Write each line of the material exactly as given, from the top through the line that contains "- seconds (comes", and omit all pictures.

[start Information provided]

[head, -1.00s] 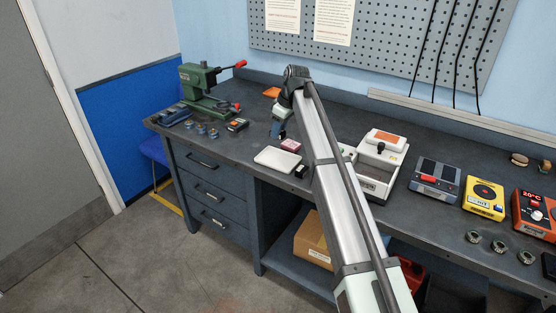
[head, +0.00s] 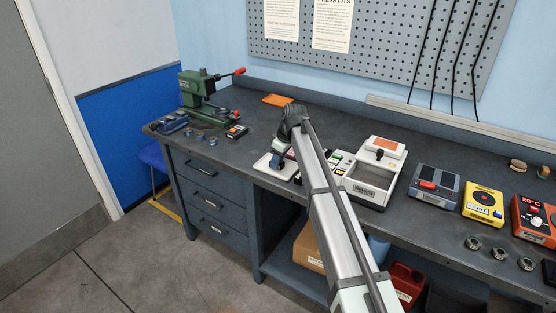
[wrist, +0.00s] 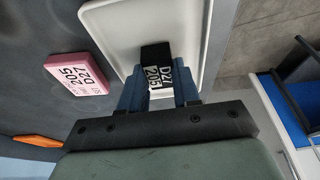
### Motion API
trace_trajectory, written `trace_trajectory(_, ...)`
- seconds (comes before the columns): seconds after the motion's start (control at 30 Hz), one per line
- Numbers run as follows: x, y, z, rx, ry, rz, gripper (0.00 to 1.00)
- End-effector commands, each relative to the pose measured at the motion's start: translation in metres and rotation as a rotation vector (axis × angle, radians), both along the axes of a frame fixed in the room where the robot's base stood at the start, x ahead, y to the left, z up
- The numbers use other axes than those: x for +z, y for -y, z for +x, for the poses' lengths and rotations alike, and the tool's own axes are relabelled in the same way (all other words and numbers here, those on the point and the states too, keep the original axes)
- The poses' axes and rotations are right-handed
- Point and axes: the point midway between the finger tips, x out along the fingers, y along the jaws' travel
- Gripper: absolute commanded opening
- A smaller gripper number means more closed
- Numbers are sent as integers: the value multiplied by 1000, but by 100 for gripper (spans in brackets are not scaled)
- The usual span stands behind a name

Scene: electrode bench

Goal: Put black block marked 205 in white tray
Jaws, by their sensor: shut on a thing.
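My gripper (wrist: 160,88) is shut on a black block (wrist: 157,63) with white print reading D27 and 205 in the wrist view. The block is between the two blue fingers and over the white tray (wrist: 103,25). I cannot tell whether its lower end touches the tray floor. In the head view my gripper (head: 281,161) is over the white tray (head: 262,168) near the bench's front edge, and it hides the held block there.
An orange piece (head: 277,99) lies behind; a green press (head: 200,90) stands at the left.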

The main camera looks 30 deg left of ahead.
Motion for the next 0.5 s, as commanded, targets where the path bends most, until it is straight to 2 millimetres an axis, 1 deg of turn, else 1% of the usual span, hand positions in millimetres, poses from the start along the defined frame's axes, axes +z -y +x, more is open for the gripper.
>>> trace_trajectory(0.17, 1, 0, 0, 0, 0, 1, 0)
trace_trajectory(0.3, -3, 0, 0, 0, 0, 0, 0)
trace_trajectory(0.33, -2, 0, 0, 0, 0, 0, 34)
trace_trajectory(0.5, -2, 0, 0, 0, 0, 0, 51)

[end Information provided]

Correct response →
[head, -1.00s] 
[head, +0.00s] 
[wrist, +0.00s] 
### Motion API
trace_trajectory, written `trace_trajectory(_, ...)`
- seconds (comes before the columns): seconds after the motion's start (control at 30 Hz), one per line

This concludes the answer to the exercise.